Has Google+ Become a Competitive Social Alternative?
A lot has been discussed about in the tech industry concerning the potential (and necessity) of the upstart social network Google+.
In recent months, questions have been raised about just how successful Google's foray into social will actually be, but the unveiling of a host of new features and changes yesterday may finally position G+ to give Facebook and Twitter a run for their money.
Social network users will probably find the new "What's Hot" feature a little familiar; designated areas (below new posts in the main stream and in the Sparks section on the left sidebar) will allow Plussers to quickly discover a diverse variety of popular content from the farthest reaches of Google+. This new feature ties in nicely with their recently implemented real-time search tool, and does a great job of combining the best of Facebook's updated news feed and Twitter's trending topics section.
A big part of Facebook's appeal is that it is a great place to house and share personal photos in one convenient location. And though this is also an option on Google+, it hasn't yet infringed on Facebook's photo sharing dominance. Now, Google has introduced the Creative Kit, a "collection of powerful tools and effects" that builds on the site's old photo editing capabilities and allows users to add filters, text and other effects to their photos before sharing them with their circles. Heretofore, Facebook has yet to integrate a strong photo editing suite, so this development gives Google+ a distinct edge in the photo sharing department.
Ripples is an interesting new feature rolled out by Google+ that gives Plussers the opportunity fo "visually follow the flow of a conversation" by looking at data gleaned from analytics. This lets G+ offer regular users much more information about the history of their posts than other social networks present, and it comes in an attractive and visually-stimulating package on the Googleplex. All one has to do is click the "View Ripples" button on any of his or her public posts to instantly watch how it "flows" across Google+.
Google Plus for Apps
The biggest news of the day, however, was that Google+ will now be available for Google Apps customers, allowing administrators to manually integrate G+ into their organizations.
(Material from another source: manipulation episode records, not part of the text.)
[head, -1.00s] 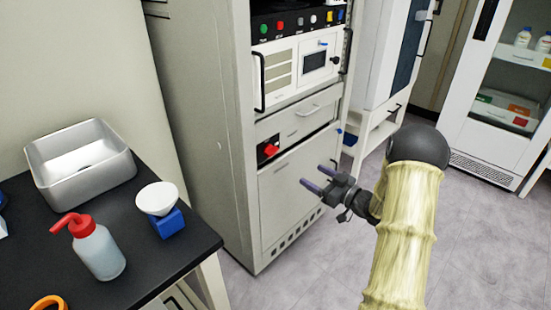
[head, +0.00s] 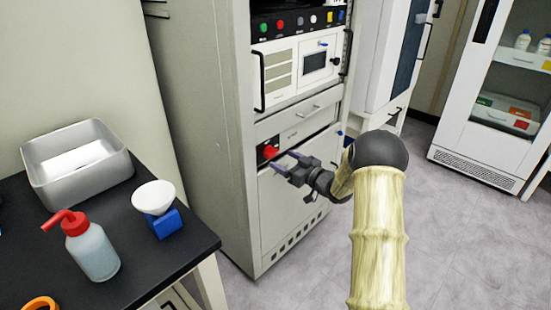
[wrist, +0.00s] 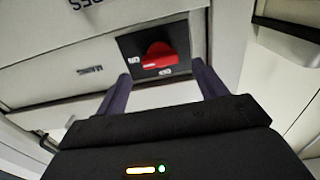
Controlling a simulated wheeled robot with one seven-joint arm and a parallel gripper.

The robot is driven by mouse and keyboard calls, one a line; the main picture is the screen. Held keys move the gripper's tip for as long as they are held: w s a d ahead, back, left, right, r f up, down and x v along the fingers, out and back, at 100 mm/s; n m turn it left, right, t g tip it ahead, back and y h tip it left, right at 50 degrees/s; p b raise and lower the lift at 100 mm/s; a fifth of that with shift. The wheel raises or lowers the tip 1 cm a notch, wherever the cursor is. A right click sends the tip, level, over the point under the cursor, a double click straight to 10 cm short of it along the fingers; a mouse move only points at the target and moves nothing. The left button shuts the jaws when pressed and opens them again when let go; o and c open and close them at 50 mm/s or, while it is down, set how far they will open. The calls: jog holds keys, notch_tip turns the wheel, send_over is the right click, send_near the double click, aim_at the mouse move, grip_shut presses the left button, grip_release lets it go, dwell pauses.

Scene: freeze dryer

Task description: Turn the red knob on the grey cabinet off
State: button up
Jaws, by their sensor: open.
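The grey cabinet (head: 215,130) stands in the middle of the head view. Its red knob (head: 270,152) sits on a dark square plate low on the front face. In the wrist view my gripper (wrist: 163,88) has one finger on each side of the knob's plate, lower in the picture. The fingers appear apart from the knob.
A black table (head: 120,275) at the left holds a metal basin (head: 45,180), a red-capped wash bottle (head: 93,250) and a white bowl (head: 153,197) on a blue block. A black handle (head: 259,82) sticks out above the knob. The floor at right is clear.

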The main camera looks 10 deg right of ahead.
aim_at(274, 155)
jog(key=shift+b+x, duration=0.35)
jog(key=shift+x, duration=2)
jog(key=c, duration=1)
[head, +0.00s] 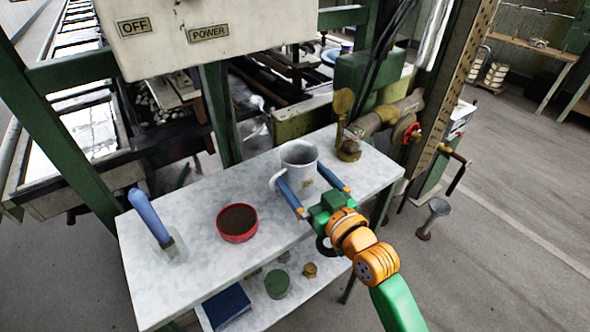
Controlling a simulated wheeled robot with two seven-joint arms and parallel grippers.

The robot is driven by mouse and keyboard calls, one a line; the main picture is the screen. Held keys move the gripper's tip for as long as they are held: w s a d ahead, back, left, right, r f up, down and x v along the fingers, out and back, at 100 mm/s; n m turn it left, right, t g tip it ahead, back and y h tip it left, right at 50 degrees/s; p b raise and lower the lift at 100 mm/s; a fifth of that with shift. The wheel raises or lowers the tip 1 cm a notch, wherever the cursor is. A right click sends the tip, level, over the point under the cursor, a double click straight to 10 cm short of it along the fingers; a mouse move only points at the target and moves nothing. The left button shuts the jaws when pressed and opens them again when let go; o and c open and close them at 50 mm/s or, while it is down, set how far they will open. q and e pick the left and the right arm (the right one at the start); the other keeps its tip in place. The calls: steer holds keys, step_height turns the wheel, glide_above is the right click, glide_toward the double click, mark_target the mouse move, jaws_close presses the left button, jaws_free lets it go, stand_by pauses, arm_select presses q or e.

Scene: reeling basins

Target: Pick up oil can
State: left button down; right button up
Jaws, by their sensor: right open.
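A pale grey can (299,157), open at the top and with a handle on its left, stands upright on the grey tabletop. It is the likeliest oil can, but I cannot tell for sure. My right gripper (299,174) reaches in from the lower right. Its two blue fingers are spread wide, one on each side of the can's front. I cannot tell whether they touch it. The can's lower part is partly hidden by the gripper. My left gripper is out of view.
A red bowl (237,223) with dark contents and a blue-handled tool (151,217) are on the table (190,281) to the left. A brass fitting (348,149) stands behind the can on the right. A lower shelf holds a blue book (226,307) and a green tin (277,284).

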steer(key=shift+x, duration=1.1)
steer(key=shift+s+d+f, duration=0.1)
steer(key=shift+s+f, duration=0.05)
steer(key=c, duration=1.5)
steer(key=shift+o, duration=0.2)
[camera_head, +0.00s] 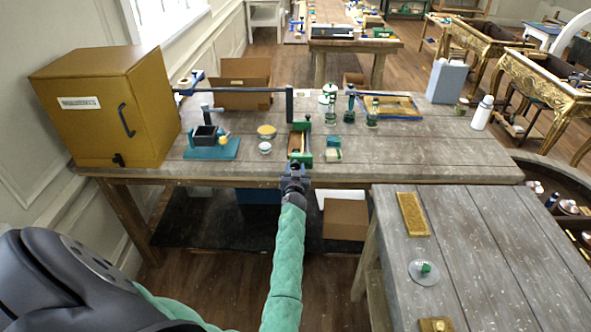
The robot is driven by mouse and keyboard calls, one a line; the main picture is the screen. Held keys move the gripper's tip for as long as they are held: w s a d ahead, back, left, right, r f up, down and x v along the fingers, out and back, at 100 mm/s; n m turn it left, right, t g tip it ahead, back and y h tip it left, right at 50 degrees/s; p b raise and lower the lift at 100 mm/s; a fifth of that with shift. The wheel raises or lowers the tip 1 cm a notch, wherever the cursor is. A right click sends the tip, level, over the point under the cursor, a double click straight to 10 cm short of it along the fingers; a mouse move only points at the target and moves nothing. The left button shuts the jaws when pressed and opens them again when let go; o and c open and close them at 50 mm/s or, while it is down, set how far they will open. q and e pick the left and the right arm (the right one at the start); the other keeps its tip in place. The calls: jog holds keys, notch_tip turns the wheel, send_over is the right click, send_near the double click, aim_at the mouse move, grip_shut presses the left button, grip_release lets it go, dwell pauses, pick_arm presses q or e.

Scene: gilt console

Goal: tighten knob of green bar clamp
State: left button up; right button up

When developers utilize Google Plus for Apps into their organizations, they will be able to use all of the same features as the public version of G+, and those on the team who are already "personal Plussers" for work will be able to migrate their circles and friends over to their new accounts, though the migration tools won't be released for a few weeks. Finally, app development organizations (who pay Google to use its Web services) will be able to use Google+ features for work, such as employing Google Docs in Hangouts to collaborate on projects.
These various changes to Google+ are exactly what the social network needs to focus on. As the newest major player in the social realm, Google+ has a special opportunity to take the best features from industry leaders Facebook and Twitter and retool them for their own platform. By adding their own unique flare and options, as well as focusing on Google Plus for Apps as a business development tool, G+ is finally carving out its own space on the Web.